Similar to extracting data, writing data requires having the right permissions. Often, specific rights are needed, which may not be widely available to all organization members. Errors during data write operations usually indicate permission issues. The Keboola support team is ready to help identify the needed permissions.

Manage Data Access

When data is written to a destination, you’re extending access to users with rights to that destination. It’s vital to carefully manage who gets access to ensure data isn’t shared with unintended parties.

Process Incrementally

Incremental processing, which writes only the changed data since the last execution, is key to efficient data writing. This method is especially useful in Keboola for maintaining performance and resource efficiency. Some database components offer an Automatic Incremental Load feature, using an internal state file to track changes and perform upsert operations intelligently.

Write Data Cautiously

Understand the impact of writing data to a destination. While Keboola can easily restore data in case of issues, the same may not be true for the destination. Restoring data at the destination can be difficult or impossible, so proceed with caution to avoid irreversible data loss.

Job Logs and Error Troubleshooting

Errors are a common part of development, whether you’re experienced or new. Here are some tips for effectively troubleshooting errors.

Understand Job Logs

Job logs offer crucial details on job executions, such as who ran the job, when it was run, and how long it took.

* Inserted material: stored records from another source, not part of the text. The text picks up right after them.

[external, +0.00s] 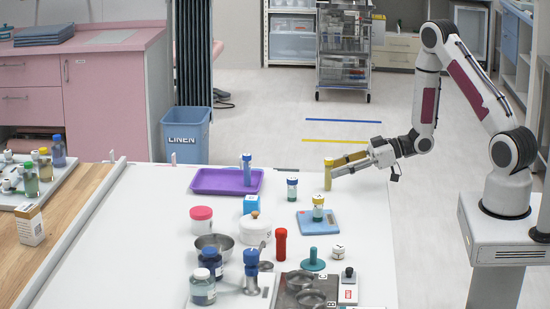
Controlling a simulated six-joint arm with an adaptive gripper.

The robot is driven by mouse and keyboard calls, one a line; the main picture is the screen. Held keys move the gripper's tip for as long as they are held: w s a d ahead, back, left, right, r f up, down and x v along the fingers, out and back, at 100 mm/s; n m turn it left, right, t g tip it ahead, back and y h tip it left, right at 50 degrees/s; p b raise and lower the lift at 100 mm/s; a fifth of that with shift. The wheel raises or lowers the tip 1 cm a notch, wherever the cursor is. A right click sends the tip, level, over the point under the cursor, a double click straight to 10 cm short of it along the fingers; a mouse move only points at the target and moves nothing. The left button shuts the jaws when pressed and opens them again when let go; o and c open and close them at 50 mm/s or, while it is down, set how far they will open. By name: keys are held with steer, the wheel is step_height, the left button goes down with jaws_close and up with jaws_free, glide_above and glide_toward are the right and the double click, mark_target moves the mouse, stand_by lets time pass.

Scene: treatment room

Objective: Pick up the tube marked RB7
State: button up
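Several tubes show on the white table, but no marking on them is legible at this size, so I cannot tell which is RB7. A yellow tube (328,175) stands upright near the table's far right edge. My gripper (336,168) reaches in from the right, level, with its fingertips at this yellow tube. I cannot tell whether the fingers grip it or only sit beside it. A blue tube (247,168) stands upright on the purple tray (215,182). A red tube (281,245) stands upright nearer the front.
A white pot (256,231), metal bowl (214,246) and jars crowd the front. The table's left side is clear.

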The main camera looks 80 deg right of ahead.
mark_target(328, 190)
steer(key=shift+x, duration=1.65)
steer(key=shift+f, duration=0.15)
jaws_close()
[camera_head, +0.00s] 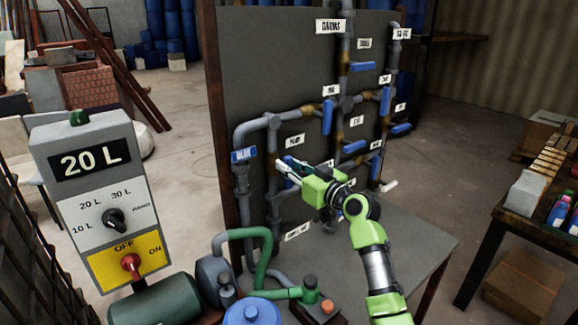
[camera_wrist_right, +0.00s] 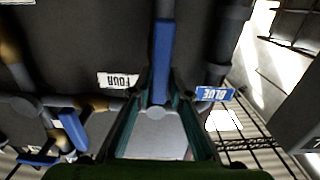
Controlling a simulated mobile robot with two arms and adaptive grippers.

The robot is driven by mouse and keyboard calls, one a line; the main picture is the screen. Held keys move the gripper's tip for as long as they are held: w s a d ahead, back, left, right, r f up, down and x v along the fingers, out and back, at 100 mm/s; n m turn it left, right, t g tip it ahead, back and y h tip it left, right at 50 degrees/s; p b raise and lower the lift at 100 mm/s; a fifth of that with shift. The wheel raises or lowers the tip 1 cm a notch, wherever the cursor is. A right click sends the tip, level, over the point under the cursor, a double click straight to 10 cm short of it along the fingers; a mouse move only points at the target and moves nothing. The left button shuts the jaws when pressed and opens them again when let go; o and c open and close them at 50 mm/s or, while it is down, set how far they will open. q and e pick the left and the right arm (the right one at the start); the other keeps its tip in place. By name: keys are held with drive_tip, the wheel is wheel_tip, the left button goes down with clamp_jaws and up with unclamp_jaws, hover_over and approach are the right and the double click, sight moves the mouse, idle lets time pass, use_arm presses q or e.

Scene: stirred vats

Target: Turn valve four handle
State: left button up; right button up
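My right gripper (camera_head: 281,170), green with pale fingers, is at the pipe panel (camera_head: 240,60). Its fingers look spread, with a small gap between them. In the right wrist view, a long blue handle (camera_wrist_right: 161,60) runs between the two fingers (camera_wrist_right: 160,82), very close to both; I cannot tell whether they touch it. An upside-down "FOUR" label (camera_wrist_right: 118,80) is beside this handle. In the head view, the gripper mostly hides the handle; a bit of blue shows by the fingers. My left gripper is not in view.
A "BLUE" label (camera_head: 244,155) marks the pipe left of the gripper. Other blue valve handles (camera_head: 327,117) stand out from the panel. A control box (camera_head: 105,190) is at the left, with green hoses (camera_head: 262,260) below. A table (camera_head: 520,222) with bottles is at the right.

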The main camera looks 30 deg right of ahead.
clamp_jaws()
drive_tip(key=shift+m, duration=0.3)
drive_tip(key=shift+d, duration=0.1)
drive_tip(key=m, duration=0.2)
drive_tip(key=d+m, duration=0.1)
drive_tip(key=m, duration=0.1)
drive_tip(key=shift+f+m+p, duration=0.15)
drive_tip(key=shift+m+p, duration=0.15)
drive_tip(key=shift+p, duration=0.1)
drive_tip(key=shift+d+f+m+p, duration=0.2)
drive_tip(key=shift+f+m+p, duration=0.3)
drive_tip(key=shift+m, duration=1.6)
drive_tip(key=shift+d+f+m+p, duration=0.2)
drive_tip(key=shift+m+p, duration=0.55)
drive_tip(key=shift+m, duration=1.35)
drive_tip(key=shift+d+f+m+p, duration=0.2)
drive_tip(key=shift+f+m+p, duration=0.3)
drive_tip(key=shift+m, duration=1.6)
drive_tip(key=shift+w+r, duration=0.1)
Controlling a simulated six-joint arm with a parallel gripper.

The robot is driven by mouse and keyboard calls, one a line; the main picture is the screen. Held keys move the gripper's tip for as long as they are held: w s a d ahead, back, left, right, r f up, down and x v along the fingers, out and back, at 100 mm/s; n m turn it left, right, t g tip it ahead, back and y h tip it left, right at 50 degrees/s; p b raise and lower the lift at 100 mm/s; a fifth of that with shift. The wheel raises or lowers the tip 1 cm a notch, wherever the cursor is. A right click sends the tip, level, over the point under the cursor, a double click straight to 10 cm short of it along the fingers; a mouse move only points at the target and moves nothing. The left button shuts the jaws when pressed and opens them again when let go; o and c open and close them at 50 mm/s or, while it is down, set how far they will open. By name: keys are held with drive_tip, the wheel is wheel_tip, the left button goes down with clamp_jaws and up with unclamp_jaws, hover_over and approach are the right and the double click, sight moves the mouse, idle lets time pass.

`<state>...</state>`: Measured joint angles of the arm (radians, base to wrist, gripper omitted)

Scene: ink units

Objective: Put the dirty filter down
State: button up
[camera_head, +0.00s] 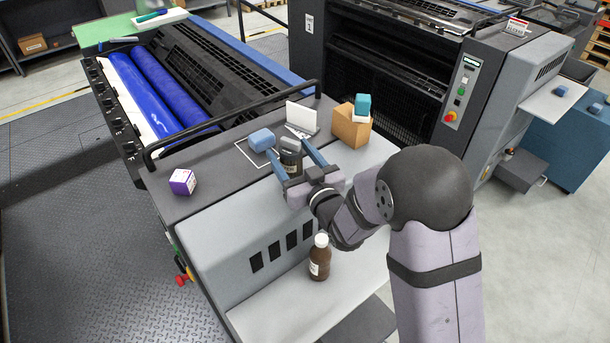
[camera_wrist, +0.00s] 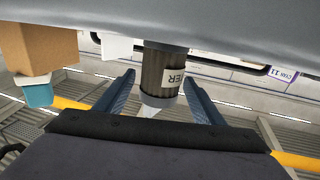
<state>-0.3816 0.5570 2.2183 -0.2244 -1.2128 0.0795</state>
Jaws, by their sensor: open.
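The dirty filter (camera_head: 291,163) is a dark cylinder with a grey top, near the front of the machine's dark top shelf. In the wrist view the filter (camera_wrist: 163,72) shows a ribbed dark side, a white label with part of a word, and a pale cone at one end. My gripper (camera_head: 289,149) is open, with one blue finger on each side of the filter. In the wrist view a gap shows between the filter and each finger of my gripper (camera_wrist: 159,78). My gripper partly hides the filter's lower part in the head view.
A blue block (camera_head: 261,139) lies by a white outlined square (camera_head: 250,159), left of the filter. A white card (camera_head: 301,116) and cardboard box (camera_head: 350,130) with a teal item stand behind and right. A purple-white box (camera_head: 183,181) is left; a brown bottle (camera_head: 319,263) stands on the lower ledge.

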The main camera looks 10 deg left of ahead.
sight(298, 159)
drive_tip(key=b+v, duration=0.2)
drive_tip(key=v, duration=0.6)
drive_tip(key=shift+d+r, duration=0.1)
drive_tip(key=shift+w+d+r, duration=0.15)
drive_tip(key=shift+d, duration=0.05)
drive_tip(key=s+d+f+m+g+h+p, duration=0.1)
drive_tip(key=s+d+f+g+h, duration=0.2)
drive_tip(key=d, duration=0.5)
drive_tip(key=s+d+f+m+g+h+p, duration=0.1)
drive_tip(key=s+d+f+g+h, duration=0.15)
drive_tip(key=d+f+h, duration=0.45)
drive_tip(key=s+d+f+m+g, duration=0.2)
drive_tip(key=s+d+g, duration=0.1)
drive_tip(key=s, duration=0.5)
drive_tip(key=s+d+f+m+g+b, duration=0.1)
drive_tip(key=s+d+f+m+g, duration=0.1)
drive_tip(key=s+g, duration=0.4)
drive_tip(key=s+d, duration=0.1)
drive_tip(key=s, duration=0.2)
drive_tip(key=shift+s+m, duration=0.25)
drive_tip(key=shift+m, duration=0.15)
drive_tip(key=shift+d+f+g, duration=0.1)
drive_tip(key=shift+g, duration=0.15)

Mapping section: This part shows the tables involved in the job. For extractions, it lists the tables taken from the source to Keboola Storage. For transformations, it shows both input and output tables, clarifying what was loaded and produced. Data writing jobs will list input tables but have no output tables listed, as the writing operation doesn’t generate new tables in Keboola.

Log details: This section breaks down each action in the job, helping pinpoint where failures occurred for easier debugging.

Let AI Explain Errors

Enable AI Error Explanation in project settings to understand errors better. It uses AI to simplify error messages, offering direct insights on what to fix.

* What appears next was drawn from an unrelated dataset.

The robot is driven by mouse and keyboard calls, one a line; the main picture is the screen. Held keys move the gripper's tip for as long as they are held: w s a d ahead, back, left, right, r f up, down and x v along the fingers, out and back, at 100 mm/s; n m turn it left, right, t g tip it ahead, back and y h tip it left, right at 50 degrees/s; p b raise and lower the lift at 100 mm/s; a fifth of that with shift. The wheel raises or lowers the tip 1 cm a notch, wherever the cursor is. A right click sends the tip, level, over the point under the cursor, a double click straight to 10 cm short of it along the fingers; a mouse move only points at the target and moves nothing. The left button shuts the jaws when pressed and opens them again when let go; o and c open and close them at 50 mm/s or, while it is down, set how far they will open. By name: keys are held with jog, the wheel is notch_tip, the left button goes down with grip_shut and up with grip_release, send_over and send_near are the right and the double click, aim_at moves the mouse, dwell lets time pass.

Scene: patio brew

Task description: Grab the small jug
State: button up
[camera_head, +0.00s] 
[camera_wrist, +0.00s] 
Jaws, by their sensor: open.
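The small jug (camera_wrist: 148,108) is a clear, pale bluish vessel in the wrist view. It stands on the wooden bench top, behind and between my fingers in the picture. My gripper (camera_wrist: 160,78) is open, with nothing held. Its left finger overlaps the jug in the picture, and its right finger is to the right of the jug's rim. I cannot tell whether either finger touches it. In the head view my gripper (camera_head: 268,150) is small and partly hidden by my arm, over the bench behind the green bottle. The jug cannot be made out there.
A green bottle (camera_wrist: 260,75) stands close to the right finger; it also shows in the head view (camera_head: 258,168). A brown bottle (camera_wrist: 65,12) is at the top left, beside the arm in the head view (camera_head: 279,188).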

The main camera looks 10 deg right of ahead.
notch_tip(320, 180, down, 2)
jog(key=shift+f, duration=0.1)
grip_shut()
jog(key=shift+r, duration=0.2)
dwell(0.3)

Internal and Application Errors

If you see the “Internal Error” or “Application Error” messages, contact the Keboola support team. These errors mean deeper issues; our support team will dig into platform logs to help solve them.

Debug Keboola Jobs

Keboola jobs, from data extraction to transformations, often involve moving data to and from Keboola Storage, usually through files like CSVs. To help pinpoint errors, you can turn on Debug Mode in your user settings. This adds an option in component settings for running a debug job, which goes through the job’s steps but stops before loading data into Keboola Storage, preventing data mishaps.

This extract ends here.